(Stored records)
┄┄┄┄┄┄

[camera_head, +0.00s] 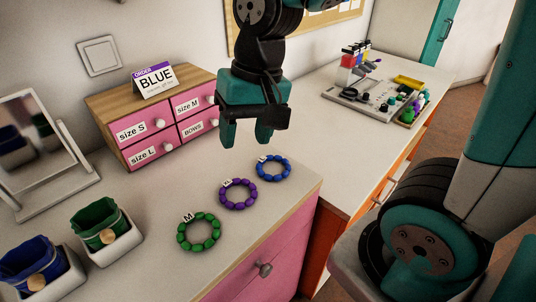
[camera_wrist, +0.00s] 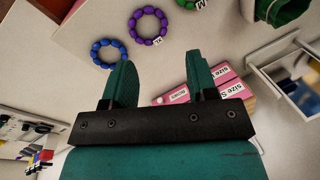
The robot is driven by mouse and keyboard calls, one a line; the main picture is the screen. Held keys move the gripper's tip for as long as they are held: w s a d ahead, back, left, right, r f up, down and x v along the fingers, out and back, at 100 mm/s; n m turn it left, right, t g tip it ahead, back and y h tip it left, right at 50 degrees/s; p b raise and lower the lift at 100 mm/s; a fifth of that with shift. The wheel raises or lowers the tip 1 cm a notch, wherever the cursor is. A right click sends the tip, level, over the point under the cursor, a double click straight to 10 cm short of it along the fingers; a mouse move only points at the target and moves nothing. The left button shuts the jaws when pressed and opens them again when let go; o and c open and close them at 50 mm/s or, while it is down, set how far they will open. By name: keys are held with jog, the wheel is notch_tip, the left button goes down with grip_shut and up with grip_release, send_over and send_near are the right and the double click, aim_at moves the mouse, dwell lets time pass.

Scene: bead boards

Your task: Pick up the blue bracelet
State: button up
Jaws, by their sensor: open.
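The blue bracelet (camera_head: 273,168) lies flat on the pale counter, nearest the counter's right edge, with a small white letter tag on it. It also shows in the wrist view (camera_wrist: 109,53), just beyond the tip of the left finger. The purple bracelet (camera_head: 238,194) and the green bracelet (camera_head: 199,232) lie in a row with it, toward the front left. My gripper (camera_head: 247,141) is open and empty above the counter, behind and a little left of the blue bracelet in the head view. In the wrist view its two fingers (camera_wrist: 162,72) stand apart with nothing between them.
A pink drawer box (camera_head: 154,130) with an "ORDER BLUE" card (camera_head: 154,80) stands behind. A mirror (camera_head: 41,140), a green pouch (camera_head: 98,225) and a blue pouch (camera_head: 33,262) stand at left. A second table (camera_head: 330,107) holds beads and tools.

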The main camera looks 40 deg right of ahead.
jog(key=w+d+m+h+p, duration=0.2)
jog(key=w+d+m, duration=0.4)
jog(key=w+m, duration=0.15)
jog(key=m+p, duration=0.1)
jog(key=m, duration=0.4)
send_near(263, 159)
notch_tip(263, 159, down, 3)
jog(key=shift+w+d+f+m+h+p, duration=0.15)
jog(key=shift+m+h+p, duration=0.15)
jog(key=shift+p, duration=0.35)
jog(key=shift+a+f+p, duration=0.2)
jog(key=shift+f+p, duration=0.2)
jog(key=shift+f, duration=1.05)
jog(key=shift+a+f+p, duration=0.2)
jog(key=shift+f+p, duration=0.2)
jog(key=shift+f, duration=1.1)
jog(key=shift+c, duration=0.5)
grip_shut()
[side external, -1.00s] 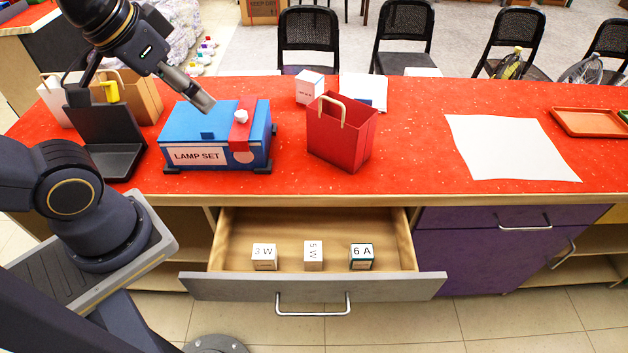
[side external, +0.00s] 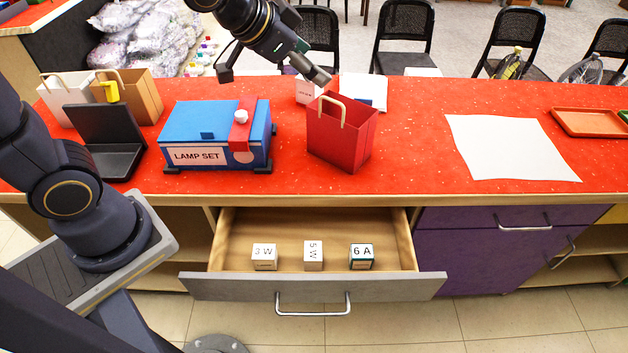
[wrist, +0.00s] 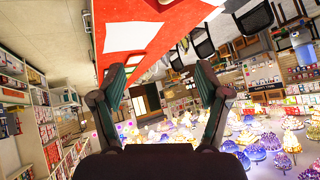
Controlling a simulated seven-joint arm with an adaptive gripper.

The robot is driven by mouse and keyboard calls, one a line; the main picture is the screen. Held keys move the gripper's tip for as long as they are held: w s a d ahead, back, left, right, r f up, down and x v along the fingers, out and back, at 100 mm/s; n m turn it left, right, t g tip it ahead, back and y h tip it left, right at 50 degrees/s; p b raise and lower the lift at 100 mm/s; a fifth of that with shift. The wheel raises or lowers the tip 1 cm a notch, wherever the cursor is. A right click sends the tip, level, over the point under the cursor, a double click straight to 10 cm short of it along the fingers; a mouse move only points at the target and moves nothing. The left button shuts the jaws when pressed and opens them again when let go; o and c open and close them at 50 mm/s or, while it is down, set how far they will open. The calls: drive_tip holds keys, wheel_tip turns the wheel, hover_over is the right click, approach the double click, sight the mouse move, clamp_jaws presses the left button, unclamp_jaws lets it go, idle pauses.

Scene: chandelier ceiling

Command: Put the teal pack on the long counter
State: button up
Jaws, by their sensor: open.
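The pack with teal edges (side external: 361,257), marked "6 A", sits at the right in the open drawer (side external: 390,230). Two similar packs, "3 W" (side external: 264,257) and "5 W" (side external: 313,256), are to its left. The long counter (side external: 420,150) has a red top above the drawer. My gripper (side external: 320,77) is raised over the back of the counter, near the red bag and far above the packs. In the wrist view my gripper (wrist: 160,75) is open and empty, with both fingers apart; no pack shows there.
The blue lamp set box (side external: 205,135), red bag (side external: 342,132) and a small white box (side external: 305,90) stand on the counter. A white sheet (side external: 512,148) and orange tray (side external: 590,122) lie at right. Counter between bag and sheet is clear.

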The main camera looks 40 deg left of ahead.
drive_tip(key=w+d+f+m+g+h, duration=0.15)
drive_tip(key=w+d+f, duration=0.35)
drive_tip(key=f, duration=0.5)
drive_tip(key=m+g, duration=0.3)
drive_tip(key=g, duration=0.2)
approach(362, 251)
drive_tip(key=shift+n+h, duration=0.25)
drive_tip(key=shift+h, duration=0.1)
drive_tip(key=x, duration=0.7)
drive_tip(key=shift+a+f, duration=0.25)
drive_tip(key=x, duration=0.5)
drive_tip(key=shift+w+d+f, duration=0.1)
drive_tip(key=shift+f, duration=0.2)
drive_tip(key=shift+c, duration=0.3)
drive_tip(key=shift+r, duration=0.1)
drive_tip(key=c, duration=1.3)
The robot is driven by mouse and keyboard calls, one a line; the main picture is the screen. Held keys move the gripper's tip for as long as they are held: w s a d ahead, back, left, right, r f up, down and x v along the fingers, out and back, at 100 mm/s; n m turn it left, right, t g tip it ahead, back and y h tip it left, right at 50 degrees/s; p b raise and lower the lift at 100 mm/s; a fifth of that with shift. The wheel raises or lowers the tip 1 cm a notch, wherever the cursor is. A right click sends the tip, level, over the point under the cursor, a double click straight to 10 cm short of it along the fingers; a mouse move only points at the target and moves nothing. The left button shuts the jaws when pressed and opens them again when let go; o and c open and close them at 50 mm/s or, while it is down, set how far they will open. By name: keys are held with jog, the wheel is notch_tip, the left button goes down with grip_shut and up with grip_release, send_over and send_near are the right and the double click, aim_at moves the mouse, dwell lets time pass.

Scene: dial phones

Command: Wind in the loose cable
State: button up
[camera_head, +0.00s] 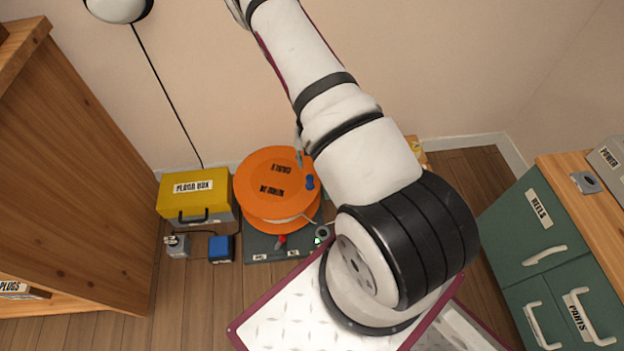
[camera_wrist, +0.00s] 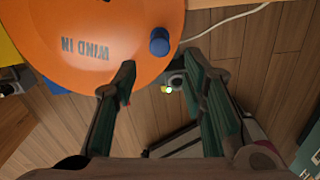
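The orange cable reel (camera_head: 262,172) with upside-down lettering sits on a dark base plate (camera_head: 262,248) on the floor. A blue knob (camera_head: 310,183) stands near the right rim of its top. In the wrist view the reel (camera_wrist: 60,30) fills the upper left and the knob (camera_wrist: 159,41) stands upright near its edge. A pale loose cable (camera_wrist: 235,18) runs from beside the reel across the floor to the upper right. My gripper (camera_wrist: 159,64) is open and empty, its fingers spread with the knob beyond the gap between the tips. My arm hides part of the base plate in the head view.
A yellow floor box (camera_head: 205,202) stands left of the reel, with a small blue block (camera_head: 221,248) and grey block (camera_head: 177,248) in front. A red lever (camera_head: 281,240) is at the reel's front. A wooden cabinet (camera_head: 75,170) is left, green drawers (camera_head: 540,255) right.

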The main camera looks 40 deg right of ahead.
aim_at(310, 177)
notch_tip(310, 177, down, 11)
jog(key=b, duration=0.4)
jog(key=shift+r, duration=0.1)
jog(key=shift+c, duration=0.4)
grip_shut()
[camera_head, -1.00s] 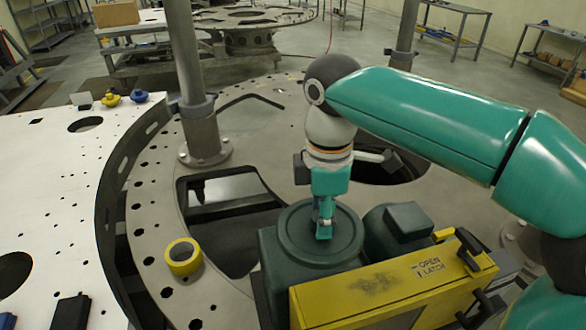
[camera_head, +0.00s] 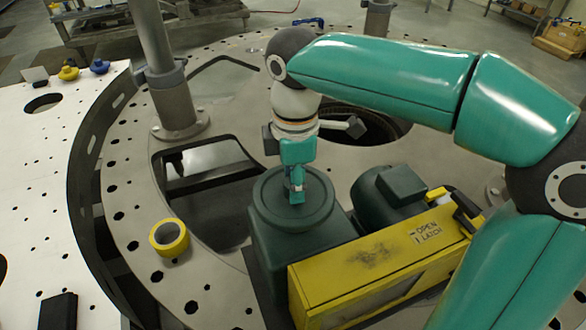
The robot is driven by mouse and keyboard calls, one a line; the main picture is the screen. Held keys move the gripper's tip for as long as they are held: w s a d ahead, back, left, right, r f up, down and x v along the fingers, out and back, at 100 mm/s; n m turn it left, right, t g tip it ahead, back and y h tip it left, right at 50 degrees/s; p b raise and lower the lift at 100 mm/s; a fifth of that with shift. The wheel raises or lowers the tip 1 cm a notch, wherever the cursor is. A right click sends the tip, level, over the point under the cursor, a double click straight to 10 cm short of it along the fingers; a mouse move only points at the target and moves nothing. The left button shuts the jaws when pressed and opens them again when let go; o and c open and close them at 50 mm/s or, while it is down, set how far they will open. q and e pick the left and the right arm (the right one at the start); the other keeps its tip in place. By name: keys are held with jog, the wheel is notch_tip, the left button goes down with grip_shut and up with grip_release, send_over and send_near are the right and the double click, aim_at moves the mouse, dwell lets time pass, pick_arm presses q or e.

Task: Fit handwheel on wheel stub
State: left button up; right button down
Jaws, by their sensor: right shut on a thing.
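My right gripper (camera_head: 296,196) points down at the middle of a round dark green disc (camera_head: 268,214). Its jaws are shut on something small that the fingers mostly hide. The disc lies flat on top of a dark green housing (camera_head: 276,250) with a yellow box at its front. I cannot tell whether the disc is the handwheel or the housing's own lid. The wheel stub is not clearly visible; whatever lies under the fingertips is hidden. My left gripper is not in view.
A yellow tape roll (camera_head: 169,238) lies on the ring plate (camera_head: 135,215), left of the housing. The yellow box (camera_head: 370,262) is marked OPEN and LATCH. A grey post (camera_head: 165,85) and plate openings stand behind. Yellow (camera_head: 68,71) and blue (camera_head: 99,66) knobbed parts sit far left.

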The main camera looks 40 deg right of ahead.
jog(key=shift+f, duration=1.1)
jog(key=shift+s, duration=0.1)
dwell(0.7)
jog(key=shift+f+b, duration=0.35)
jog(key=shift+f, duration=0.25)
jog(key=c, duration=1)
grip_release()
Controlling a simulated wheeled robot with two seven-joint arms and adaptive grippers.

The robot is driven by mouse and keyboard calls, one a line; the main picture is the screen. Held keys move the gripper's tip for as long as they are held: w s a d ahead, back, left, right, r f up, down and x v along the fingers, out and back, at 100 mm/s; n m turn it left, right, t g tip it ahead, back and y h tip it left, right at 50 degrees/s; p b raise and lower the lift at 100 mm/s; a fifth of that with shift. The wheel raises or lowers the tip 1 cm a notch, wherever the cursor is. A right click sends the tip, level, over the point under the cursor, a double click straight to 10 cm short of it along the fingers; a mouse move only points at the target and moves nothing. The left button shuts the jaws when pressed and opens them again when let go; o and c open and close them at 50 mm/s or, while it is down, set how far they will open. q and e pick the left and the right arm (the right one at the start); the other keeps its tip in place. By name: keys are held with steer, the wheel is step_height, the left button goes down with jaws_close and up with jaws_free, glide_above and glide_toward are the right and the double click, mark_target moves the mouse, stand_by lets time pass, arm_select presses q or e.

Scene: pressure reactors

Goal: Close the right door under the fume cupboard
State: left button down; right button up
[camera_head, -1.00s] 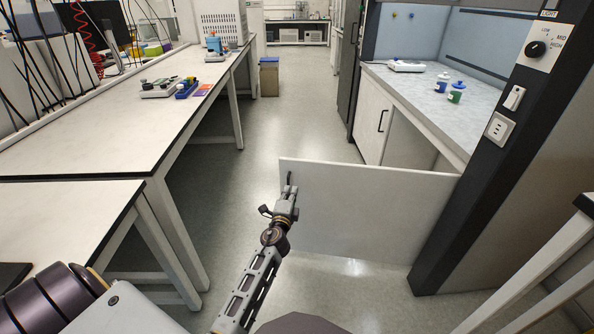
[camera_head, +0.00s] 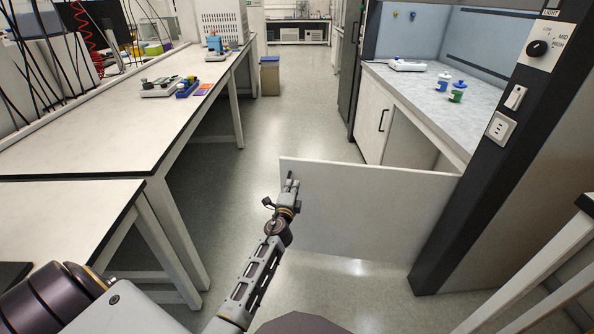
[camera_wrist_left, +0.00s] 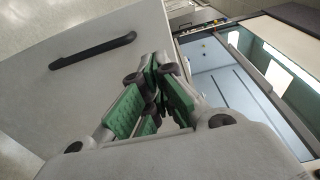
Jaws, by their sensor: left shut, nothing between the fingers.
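The right door (camera_head: 370,210) under the fume cupboard (camera_head: 445,100) stands wide open, sticking out across the aisle from the dark post. My left gripper (camera_head: 290,182) is at the near face of the door, close to its free left edge. It is shut and empty. In the left wrist view the closed green-padded fingers (camera_wrist_left: 155,92) are in front of the door panel (camera_wrist_left: 80,95), beside its black bar handle (camera_wrist_left: 92,50), which is not between them. I cannot tell whether they touch the panel. My right gripper is not in view.
The left door (camera_head: 373,120) of the cupboard is closed. A long white bench (camera_head: 90,130) runs along the left side. A bin (camera_head: 269,75) stands on the floor farther back. The aisle floor (camera_head: 290,110) beyond the open door is clear.

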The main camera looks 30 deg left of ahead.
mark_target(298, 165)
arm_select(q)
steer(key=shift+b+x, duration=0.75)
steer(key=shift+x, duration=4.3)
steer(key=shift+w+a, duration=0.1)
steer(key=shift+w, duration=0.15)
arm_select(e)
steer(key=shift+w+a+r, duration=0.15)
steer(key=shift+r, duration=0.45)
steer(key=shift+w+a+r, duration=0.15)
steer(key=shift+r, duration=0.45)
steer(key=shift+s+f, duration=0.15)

┄┄┄┄┄┄

■ **SHORT TASK**: Which lines above contain "Scene"? Show each of them.

■ **TASK OUTPUT**:
Scene: bead boards
Scene: chandelier ceiling
Scene: dial phones
Scene: pressure reactors

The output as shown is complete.